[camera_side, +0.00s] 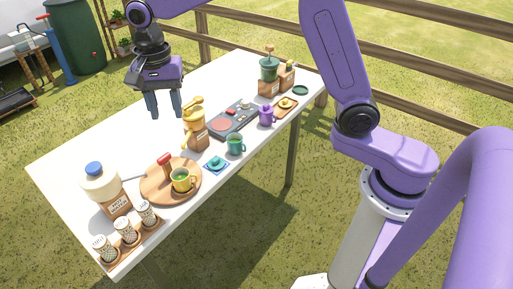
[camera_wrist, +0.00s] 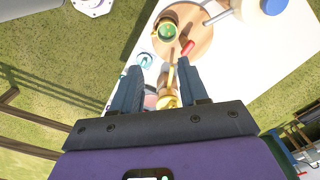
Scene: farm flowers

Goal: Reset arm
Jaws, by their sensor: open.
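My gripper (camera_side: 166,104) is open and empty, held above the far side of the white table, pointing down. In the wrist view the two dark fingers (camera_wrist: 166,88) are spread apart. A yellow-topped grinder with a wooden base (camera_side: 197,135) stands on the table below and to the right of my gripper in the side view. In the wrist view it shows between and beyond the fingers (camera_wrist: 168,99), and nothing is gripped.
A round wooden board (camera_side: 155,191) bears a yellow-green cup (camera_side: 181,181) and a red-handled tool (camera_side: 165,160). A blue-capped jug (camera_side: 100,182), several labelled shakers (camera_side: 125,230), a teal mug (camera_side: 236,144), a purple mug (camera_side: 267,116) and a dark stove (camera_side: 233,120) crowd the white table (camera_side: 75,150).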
____________________
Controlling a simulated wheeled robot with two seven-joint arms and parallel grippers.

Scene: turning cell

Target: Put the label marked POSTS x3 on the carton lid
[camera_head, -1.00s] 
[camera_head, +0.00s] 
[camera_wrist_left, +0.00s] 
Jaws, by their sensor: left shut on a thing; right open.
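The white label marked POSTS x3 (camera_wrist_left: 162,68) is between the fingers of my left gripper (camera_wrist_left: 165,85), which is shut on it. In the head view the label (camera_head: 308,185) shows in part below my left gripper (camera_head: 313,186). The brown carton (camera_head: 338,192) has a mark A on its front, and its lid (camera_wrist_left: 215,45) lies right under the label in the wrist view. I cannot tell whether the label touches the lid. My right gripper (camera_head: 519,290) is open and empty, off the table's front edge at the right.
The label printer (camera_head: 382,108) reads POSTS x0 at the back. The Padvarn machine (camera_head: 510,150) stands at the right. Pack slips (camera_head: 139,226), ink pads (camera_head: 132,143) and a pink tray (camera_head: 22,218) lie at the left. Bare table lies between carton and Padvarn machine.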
____________________
- **SHORT TASK**
Return all lines with the word "Scene" in them.

- **ANSWER TO THE TASK**
Scene: farm flowers
Scene: turning cell

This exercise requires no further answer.